10 INSANE Video Game Risks (That Totally Paid Off)

1. Broken Age Starts The Era Of Crowdfunding

God of war
Double Fine

Video games are a business. Your game can be as crazy as you dream it, but it needs to sell, and so producers are likely to select safe bets.

This leaves small teams and untested ideas out in the cold, without the monetary support they need to get off the ground. Enter: crowdfunding.

Double Fine were a respected group amongst their fans but hardly a mainstream studio. Figurehead Tim Schaffer was known for his love of classic adventure games but his attempts to make them had been repeatedly rebuffed by investors. And so he decided to use Kickstarter to make his dream game happen.

Broken Age was really the first big crowdfunding success story in gaming. It smashed it's goal of $400k, coming in at $3m when the campaign ended. The game released to positive reviews, but more than this showed many other studios that this was a possible route if you had something that caught enough attention.

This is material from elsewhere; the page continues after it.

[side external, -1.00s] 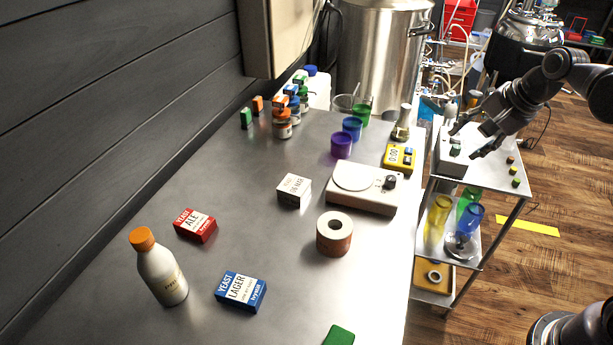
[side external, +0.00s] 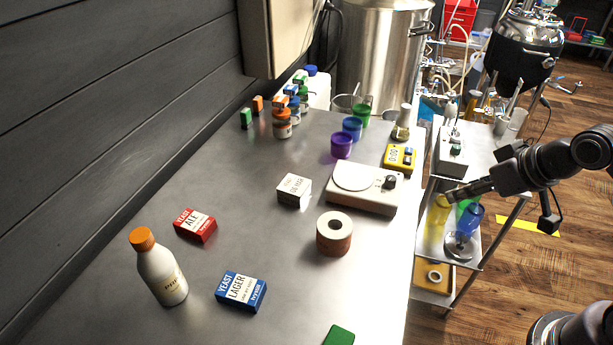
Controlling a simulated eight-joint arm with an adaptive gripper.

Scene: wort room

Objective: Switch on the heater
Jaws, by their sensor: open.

Broken Age really opened the floodgates for indie titles like Shovel Knight, Bloodstained: Ritual of the Night and Yooka-Laylee, just to name a few, to even exist.

Every one of these projects is a risk as those who support your project have certain expectations (at the very least a finished product at some point), and the whole process is fraught with possible issues. Still, when it works, it really shows that the gaming industry is not beholden exclusively to giant corporations.